- **WRITTEN INSTRUCTION**: Take the data that follows and retype it word for word.

Data from robot episodes
____

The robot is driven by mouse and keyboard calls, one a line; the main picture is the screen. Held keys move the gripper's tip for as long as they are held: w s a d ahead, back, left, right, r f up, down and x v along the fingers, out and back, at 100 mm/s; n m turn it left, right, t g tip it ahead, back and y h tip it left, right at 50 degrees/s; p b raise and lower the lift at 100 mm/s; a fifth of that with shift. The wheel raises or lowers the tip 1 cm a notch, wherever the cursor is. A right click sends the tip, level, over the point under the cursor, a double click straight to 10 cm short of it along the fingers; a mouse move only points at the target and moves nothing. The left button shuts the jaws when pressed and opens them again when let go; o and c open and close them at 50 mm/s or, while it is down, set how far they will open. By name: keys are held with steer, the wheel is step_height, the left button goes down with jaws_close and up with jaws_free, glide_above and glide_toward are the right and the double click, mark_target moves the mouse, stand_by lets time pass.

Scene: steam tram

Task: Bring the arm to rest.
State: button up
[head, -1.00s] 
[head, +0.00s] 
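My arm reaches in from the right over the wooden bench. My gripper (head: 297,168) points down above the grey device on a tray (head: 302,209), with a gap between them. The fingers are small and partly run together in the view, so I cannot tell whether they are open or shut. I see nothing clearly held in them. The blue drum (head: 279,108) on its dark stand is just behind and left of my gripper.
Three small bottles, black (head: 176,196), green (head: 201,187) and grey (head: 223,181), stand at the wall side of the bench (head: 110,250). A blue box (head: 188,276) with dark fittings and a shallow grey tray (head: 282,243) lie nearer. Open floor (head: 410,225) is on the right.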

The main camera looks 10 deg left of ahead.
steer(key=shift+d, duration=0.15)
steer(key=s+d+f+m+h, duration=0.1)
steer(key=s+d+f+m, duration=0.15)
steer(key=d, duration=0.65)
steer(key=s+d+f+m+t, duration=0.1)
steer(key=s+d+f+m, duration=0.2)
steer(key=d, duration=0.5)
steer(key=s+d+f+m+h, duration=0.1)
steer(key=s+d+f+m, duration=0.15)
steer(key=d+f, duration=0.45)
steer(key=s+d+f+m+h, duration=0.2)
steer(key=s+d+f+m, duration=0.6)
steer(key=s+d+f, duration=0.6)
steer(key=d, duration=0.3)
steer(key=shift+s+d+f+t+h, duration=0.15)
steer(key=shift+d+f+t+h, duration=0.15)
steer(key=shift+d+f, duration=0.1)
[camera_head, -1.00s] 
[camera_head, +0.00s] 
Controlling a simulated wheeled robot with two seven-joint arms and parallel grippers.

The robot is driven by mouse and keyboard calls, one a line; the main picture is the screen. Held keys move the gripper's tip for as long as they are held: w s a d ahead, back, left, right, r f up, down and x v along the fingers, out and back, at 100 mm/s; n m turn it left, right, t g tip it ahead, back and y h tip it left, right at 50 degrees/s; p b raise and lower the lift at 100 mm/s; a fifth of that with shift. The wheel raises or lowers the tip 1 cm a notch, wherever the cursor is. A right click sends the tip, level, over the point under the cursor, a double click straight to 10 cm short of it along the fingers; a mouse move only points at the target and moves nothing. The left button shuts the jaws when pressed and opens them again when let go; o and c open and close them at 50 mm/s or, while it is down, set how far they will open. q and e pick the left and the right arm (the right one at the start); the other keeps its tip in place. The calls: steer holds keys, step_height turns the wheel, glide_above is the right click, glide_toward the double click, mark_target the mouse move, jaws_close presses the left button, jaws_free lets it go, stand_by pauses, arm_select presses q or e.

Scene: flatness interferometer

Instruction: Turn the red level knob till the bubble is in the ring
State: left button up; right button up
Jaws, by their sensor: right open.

____

- **EXERCISE RESPONSE**:
The robot is driven by mouse and keyboard calls, one a line; the main picture is the screen. Held keys move the gripper's tip for as long as they are held: w s a d ahead, back, left, right, r f up, down and x v along the fingers, out and back, at 100 mm/s; n m turn it left, right, t g tip it ahead, back and y h tip it left, right at 50 degrees/s; p b raise and lower the lift at 100 mm/s; a fifth of that with shift. The wheel raises or lowers the tip 1 cm a notch, wherever the cursor is. A right click sends the tip, level, over the point under the cursor, a double click straight to 10 cm short of it along the fingers; a mouse move only points at the target and moves nothing. The left button shuts the jaws when pressed and opens them again when let go; o and c open and close them at 50 mm/s or, while it is down, set how far they will open. By name: keys are held with steer, the wheel is step_height, the left button goes down with jaws_close and up with jaws_free, glide_above and glide_toward are the right and the double click, mark_target moves the mouse, stand_by lets time pass.

Scene: steam tram

Task: Bring the arm to rest.
State: button up
[head, -1.00s] 
[head, +0.00s] 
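My arm reaches in from the right over the wooden bench. My gripper (head: 297,168) points down above the grey device on a tray (head: 302,209), with a gap between them. The fingers are small and partly run together in the view, so I cannot tell whether they are open or shut. I see nothing clearly held in them. The blue drum (head: 279,108) on its dark stand is just behind and left of my gripper.
Three small bottles, black (head: 176,196), green (head: 201,187) and grey (head: 223,181), stand at the wall side of the bench (head: 110,250). A blue box (head: 188,276) with dark fittings and a shallow grey tray (head: 282,243) lie nearer. Open floor (head: 410,225) is on the right.

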The main camera looks 10 deg left of ahead.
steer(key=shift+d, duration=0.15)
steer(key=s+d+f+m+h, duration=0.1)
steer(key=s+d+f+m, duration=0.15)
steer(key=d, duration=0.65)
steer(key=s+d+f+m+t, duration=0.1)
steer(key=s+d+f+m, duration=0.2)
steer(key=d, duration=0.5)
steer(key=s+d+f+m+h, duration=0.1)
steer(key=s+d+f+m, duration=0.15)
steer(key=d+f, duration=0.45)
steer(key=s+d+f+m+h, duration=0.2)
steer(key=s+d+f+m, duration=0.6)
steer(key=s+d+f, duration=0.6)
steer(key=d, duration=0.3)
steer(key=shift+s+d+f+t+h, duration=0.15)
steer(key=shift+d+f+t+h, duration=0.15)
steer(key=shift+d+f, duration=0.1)
[camera_head, -1.00s] 
[camera_head, +0.00s] 
Controlling a simulated wheeled robot with two seven-joint arms and parallel grippers.

The robot is driven by mouse and keyboard calls, one a line; the main picture is the screen. Held keys move the gripper's tip for as long as they are held: w s a d ahead, back, left, right, r f up, down and x v along the fingers, out and back, at 100 mm/s; n m turn it left, right, t g tip it ahead, back and y h tip it left, right at 50 degrees/s; p b raise and lower the lift at 100 mm/s; a fifth of that with shift. The wheel raises or lowers the tip 1 cm a notch, wherever the cursor is. A right click sends the tip, level, over the point under the cursor, a double click straight to 10 cm short of it along the fingers; a mouse move only points at the target and moves nothing. The left button shuts the jaws when pressed and opens them again when let go; o and c open and close them at 50 mm/s or, while it is down, set how far they will open. q and e pick the left and the right arm (the right one at the start); the other keeps its tip in place. The calls: steer holds keys, step_height turns the wheel, glide_above is the right click, glide_toward the double click, mark_target the mouse move, jaws_close presses the left button, jaws_free lets it go, stand_by pauses, arm_select presses q or e.

Scene: flatness interferometer

Instruction: Turn the red level knob till the bubble is in the ring
State: left button up; right button up
Jaws, by their sensor: right open.

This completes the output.